Modern asset-pricing theory may have begun in academia, but its growth and application have quickly taken root in money, capital, and banking markets in new ways of thinking about risk, ways that essentially meant measuring risk in quantifiable ways. The largest banks, operating in multiple product and geographic markets, simply could not operate without applying the new evolving principles in measuring, shifting, and managing their risks.
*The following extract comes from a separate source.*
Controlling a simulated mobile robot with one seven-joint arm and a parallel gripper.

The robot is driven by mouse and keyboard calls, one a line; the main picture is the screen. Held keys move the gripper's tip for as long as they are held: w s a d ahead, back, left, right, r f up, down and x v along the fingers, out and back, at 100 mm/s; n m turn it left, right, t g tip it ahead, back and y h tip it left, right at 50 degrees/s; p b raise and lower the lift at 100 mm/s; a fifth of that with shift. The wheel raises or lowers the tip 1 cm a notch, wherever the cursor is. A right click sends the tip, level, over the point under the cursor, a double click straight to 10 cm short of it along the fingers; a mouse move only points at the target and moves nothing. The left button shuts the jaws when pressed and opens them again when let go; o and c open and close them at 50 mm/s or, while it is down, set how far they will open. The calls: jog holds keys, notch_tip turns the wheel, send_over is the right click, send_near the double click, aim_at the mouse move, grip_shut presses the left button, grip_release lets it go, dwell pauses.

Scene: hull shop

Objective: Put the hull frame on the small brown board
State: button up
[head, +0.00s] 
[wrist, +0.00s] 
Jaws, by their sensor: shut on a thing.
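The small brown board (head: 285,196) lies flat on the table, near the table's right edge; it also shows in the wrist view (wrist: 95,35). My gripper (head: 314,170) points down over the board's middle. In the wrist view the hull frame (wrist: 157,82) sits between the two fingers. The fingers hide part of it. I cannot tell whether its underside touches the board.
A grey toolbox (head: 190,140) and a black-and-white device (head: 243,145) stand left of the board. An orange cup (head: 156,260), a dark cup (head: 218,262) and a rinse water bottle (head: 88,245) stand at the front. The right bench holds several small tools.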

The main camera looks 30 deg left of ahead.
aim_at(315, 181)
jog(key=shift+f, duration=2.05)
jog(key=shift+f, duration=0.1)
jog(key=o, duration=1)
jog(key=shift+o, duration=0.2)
Several implications follow. Harnessing large banks' internal practices to the supervisory process implies that supervisors could use such cutting-edge risk measures to evaluate bank risk profiles and relate them to a truly risk-sensitive capital standard. It also suggests that a bank's adoption of best-practice risk measurement and management could be used as a supervisor-imposed prerequisite for the application of the new capital standard; setting such a prerequisite would accelerate the development and adoption of these new techniques, which counterparties are increasingly demanding in any event. Stating the point more directly: Basel II is designed to harness the best new techniques but also to ensure their application by those banks that have been less aggressive in adopting them. That is, Basel II, at least in its more advanced form, is as much a proposal for strengthening risk management as it is a proposal for improving capital standards; these considerations are, as they should be, inseparable. That inseparability, in turn, as I will discuss later, is an important factor leading to the bifurcated application of Basel II proposed in the United States.
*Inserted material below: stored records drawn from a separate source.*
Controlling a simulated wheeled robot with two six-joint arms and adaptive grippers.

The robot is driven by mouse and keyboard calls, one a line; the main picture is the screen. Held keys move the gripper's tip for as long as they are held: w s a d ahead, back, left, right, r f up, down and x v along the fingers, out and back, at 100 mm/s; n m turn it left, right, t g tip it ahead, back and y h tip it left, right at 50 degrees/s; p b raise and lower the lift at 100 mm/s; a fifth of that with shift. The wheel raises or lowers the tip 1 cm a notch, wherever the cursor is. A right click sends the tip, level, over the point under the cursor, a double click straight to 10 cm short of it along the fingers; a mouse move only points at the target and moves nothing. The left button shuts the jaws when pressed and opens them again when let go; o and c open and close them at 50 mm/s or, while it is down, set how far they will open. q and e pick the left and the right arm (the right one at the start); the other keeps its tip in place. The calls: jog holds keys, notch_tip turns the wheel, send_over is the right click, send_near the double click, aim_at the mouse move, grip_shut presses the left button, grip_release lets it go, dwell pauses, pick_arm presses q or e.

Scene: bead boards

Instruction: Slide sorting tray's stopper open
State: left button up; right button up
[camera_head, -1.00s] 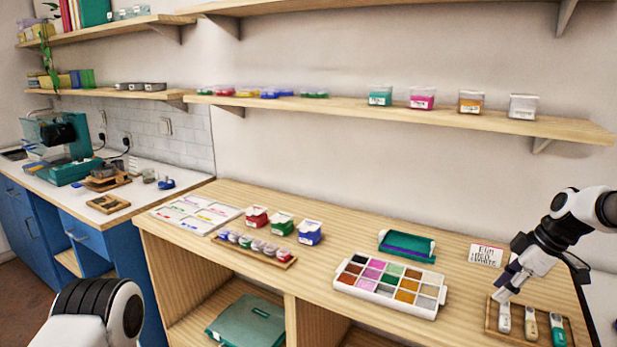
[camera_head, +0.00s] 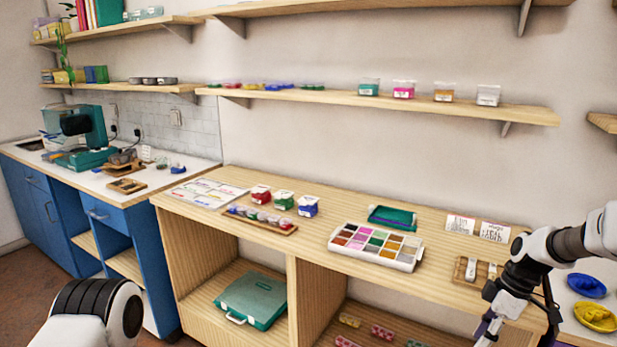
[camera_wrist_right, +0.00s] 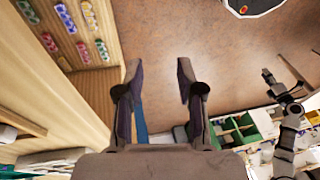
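The white sorting tray (camera_head: 370,259) lies on the wooden bench in the head view, right of centre, with several compartments of coloured beads. I cannot make out a stopper on it at this size. My right gripper (camera_head: 487,332) is low at the bench's front right edge, to the right of the tray and well apart from it. In the right wrist view the gripper (camera_wrist_right: 157,66) is open, its two dark fingers apart with nothing between them. That view shows floor and lower shelf, not the tray. Only a link of my left arm shows at lower left; its gripper is out of frame.
A teal dish (camera_head: 391,217) lies behind the tray. A wooden holder (camera_head: 459,270) with pale-handled tools is to its right, partly behind my right arm. Small red, green and blue boxes (camera_head: 284,200) stand left of the tray. A teal case (camera_head: 252,299) sits on the lower shelf.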

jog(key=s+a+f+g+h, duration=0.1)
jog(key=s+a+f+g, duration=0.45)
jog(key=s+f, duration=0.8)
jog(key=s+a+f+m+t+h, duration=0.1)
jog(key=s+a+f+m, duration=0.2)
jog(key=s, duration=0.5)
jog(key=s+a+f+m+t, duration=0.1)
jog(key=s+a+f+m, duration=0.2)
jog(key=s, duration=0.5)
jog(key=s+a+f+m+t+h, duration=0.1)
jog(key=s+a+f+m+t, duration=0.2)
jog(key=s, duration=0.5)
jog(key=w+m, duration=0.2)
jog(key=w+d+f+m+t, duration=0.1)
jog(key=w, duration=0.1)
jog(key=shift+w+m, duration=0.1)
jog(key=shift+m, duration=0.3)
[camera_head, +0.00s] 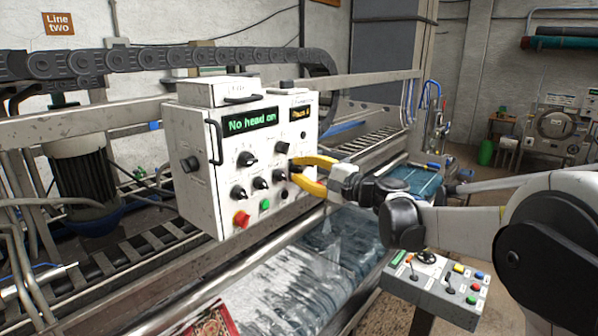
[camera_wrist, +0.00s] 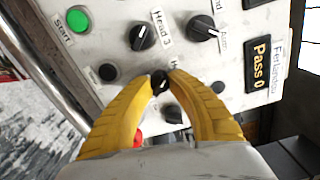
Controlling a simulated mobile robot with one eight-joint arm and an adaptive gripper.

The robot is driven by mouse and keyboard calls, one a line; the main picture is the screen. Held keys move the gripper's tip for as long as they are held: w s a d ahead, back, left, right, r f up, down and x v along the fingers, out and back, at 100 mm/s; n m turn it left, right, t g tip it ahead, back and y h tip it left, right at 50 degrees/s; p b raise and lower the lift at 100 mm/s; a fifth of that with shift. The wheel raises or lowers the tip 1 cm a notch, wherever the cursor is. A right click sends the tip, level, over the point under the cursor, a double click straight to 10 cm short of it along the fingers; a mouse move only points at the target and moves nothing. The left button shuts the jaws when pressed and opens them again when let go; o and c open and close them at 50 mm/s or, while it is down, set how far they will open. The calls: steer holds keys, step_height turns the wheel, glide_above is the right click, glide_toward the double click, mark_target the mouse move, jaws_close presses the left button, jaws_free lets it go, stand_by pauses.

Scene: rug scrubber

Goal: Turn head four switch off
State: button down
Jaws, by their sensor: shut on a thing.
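The white control box (camera_head: 200,150) carries several black knobs and a green display (camera_head: 249,121) reading "No head on". My gripper (camera_head: 293,172), with yellow fingers, reaches the right side of its front face. In the wrist view my gripper (camera_wrist: 160,78) is shut on a small black switch knob (camera_wrist: 160,83), with one fingertip on each side. Its label is mostly hidden by the fingers; only an "H" shows. The knob labelled "Head 3" (camera_wrist: 141,37) is just above it, apart from the fingers. Another black knob (camera_wrist: 172,113) shows between the fingers, below.
A green Start button (camera_wrist: 77,19) and a small display reading "Pass 0" (camera_wrist: 262,64) flank the knobs. A red button (camera_head: 241,219) is low on the box. A separate control panel (camera_head: 433,290) stands at the lower right. Rails and a conveyor surround the box.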

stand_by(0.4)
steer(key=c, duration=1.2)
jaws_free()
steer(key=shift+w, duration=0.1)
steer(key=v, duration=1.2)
The use of the more advanced techniques does not go far enough for those sophisticated organizations that want to use their own models to estimate their own risk functions, particularly their estimates of portfolio correlation effects. Some are also concerned that the hard-wired risk functions and correlation parameters will prohibit better practices when they are available.

In my view, a full models regime could not, over the planning period for Basel II, produce capital charges that would be sufficiently comparable for a regulatory capital standard. Specifically, determinations of portfolio correlation effects tend to be as much art as science; and their subjectivity makes them difficult, if not impossible, to validate credibly. To ensure broad comparability of regulatory capital ratios across banks, therefore, the risk functions embedded in the internal risk-based (IRB) framework employ correlation parameters that are specified by the Basel Committee. In effect, we have sacrificed some flexibility and potential risk sensitivity for greater comparability. We have faced similar tradeoffs repeatedly during the development of the Basel II proposals, and in many ways one of the Basel Committee's greatest challenges has been reaching consensus on the right balance between flexibility and comparability.
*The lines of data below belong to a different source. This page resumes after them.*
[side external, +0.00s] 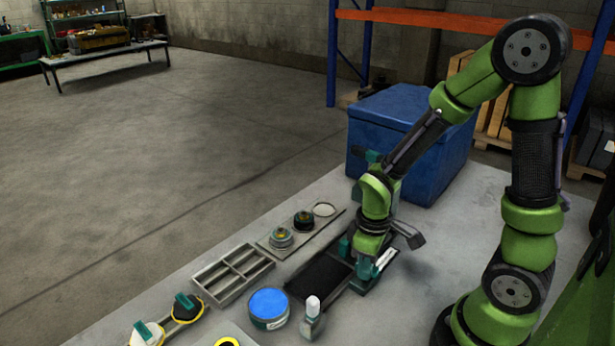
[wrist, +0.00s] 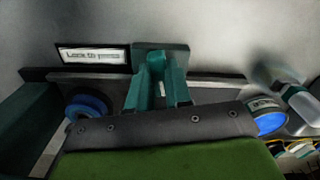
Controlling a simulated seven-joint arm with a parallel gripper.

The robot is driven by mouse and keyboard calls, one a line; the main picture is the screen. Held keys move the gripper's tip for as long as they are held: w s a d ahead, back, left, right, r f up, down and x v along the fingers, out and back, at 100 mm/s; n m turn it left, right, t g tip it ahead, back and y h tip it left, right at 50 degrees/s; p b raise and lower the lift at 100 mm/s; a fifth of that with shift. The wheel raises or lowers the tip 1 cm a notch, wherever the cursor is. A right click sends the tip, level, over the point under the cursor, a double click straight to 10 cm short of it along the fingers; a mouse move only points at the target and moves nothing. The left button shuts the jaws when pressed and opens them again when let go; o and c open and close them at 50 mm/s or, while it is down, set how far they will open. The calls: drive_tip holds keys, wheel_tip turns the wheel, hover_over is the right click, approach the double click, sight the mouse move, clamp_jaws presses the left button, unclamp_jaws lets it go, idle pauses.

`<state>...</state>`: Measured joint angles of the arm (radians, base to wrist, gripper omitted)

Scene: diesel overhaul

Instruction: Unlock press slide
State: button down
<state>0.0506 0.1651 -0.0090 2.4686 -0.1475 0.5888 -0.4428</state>
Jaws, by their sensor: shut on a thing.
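The press (side external: 322,274) is a low unit with a dark bed on the grey table, below my wrist in the side view. My gripper (side external: 368,274) is down at its right end, where the arm hides much of the contact. In the wrist view my gripper (wrist: 158,72) has its teal fingers close together against a teal block (wrist: 178,52) on a dark rail. It is shut on a part there that the fingers mostly hide. A framed label (wrist: 92,56) beside the block reads roughly "Lock th press". A blue round part (wrist: 92,104) is left of the fingers.
A divided grey tray (side external: 232,272), a blue-lidded tin (side external: 268,304) and a white-capped bottle (side external: 312,312) stand left of and in front of the press. A plate with round parts (side external: 300,230) lies behind. A blue bin (side external: 398,135) stands behind the arm.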

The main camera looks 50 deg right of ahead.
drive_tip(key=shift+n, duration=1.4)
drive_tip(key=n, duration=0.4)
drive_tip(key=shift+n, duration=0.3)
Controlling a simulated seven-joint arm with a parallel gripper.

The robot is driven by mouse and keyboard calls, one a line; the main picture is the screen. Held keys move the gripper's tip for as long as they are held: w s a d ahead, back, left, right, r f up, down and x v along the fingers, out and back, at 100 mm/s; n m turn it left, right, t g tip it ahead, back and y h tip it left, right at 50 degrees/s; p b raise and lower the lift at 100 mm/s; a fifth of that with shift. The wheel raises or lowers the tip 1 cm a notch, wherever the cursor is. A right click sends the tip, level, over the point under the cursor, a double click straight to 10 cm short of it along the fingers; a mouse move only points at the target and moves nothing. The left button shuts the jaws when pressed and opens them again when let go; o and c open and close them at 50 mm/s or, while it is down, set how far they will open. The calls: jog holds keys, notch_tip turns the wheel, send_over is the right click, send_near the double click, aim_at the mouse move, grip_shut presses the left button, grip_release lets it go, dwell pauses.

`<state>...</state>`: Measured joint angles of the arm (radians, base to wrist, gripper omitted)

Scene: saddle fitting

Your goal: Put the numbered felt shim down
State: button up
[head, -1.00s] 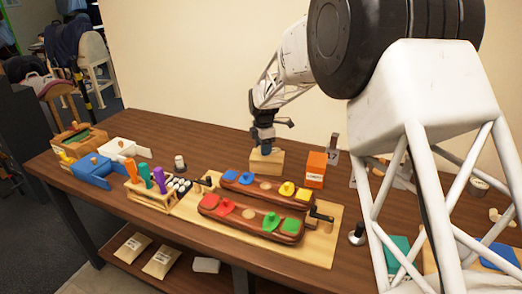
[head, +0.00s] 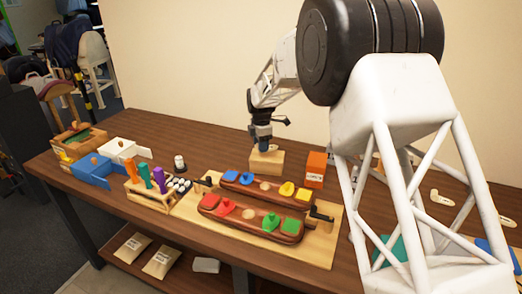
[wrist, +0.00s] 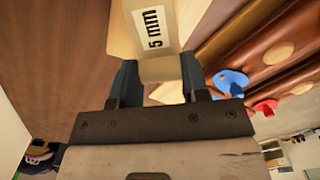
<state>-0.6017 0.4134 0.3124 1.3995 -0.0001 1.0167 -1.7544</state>
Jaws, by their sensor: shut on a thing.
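The felt shim (head: 265,162) is a pale tan block at the back middle of the table, behind the dark red-brown saddle forms. In the wrist view the shim (wrist: 155,25) shows a white label reading "5 mm". My gripper (head: 261,140) points down over its top. In the wrist view my gripper (wrist: 158,75) is shut on a narrow tan part of the shim between its two dark fingers. I cannot tell whether the shim's underside touches the table.
An orange box (head: 316,169) stands close to the right of the shim. The two saddle forms (head: 250,222) carry coloured pieces on a pale board (head: 318,257). A wooden rack (head: 153,194) and blue box (head: 88,170) stand left. Bare table (head: 215,160) lies left of the shim.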

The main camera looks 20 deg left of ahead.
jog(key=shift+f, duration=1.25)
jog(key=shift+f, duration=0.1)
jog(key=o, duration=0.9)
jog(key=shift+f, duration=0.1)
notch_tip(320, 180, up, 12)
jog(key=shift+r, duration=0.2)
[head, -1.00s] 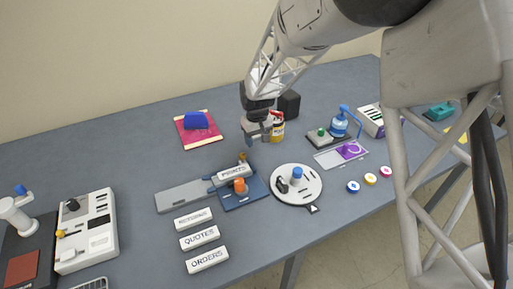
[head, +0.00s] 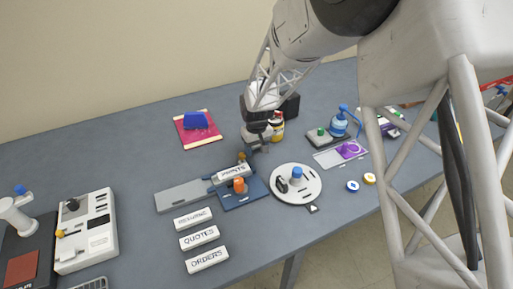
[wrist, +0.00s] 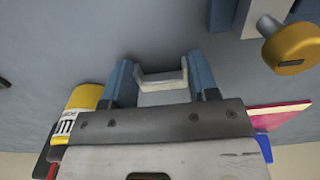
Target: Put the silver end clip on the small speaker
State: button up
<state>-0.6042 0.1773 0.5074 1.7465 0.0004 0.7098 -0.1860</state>
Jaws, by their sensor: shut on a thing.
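The silver end clip (wrist: 162,82) is a pale U-shaped piece held between the two blue fingers of my gripper (wrist: 158,75) in the wrist view. In the head view my gripper (head: 257,144) is low over the middle of the table, and the clip is too small to make out there. A black box (head: 292,106), which looks like the small speaker, stands behind and to the right of my gripper, apart from it. My arm hides part of this box.
A yellow bottle (head: 277,128) stands close beside my gripper, also visible in the wrist view (wrist: 86,97). A brass-coloured knob (wrist: 290,48) is near the sliding plate (head: 185,196). A blue block (head: 196,120) sits on a red mat. The table's back left is clear.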

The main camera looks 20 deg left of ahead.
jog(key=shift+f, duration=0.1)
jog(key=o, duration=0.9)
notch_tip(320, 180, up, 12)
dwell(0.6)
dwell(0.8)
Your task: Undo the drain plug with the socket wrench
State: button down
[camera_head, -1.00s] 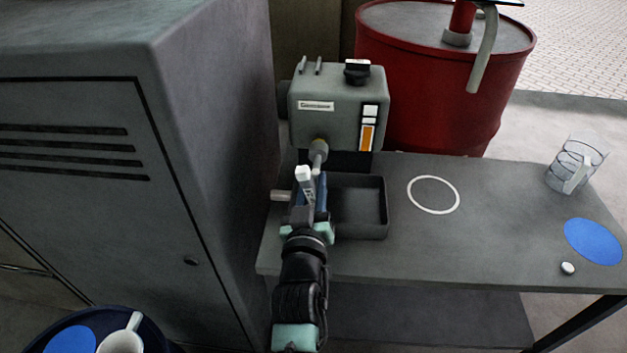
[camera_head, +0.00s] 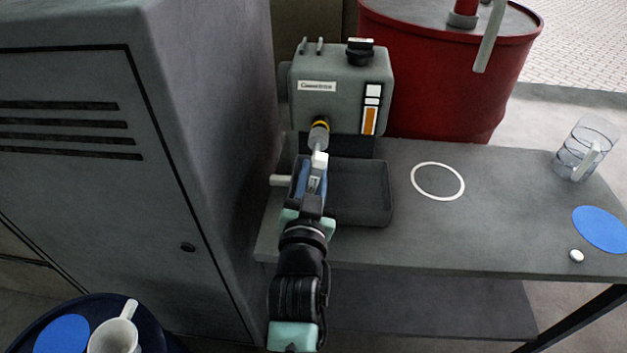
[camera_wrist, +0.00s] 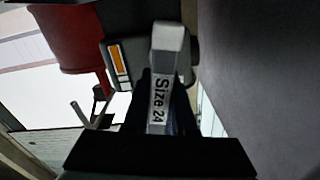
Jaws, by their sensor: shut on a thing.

In addition, there is evidence that credit risk models at many large, complex banking organizations have not attained the sophistication and robustness that would be consistent with their use for regulatory capital. Although the state of the art is progressing rapidly, many banks still must resolve some fundamental questions and finish compiling sufficient data before they can adopt their own full credit models that produce reliable and accurate results.

Ultimately, Basel II proposes a capital standard that implies the need for reasonable comparability across banks and across boundaries to ensure the competitive balance to which I referred earlier. Nonetheless, looking beyond the current proposals, I believe that over time the regulatory capital functions we have hard-wired into Basel II, along with their embedded correlation assumptions, will give way to individual bank-developed models that are verifiable by supervisors. That development will probably be a central part of the evergreen process. But the time for individual bank models is not now, and I see no reason to hold up improving the regulatory capital regime until the state of the art permits that innovation. Until then, I think we have developed a workable balance between flexibility and comparability. As the old saying goes, the perfect should not be the enemy of the good.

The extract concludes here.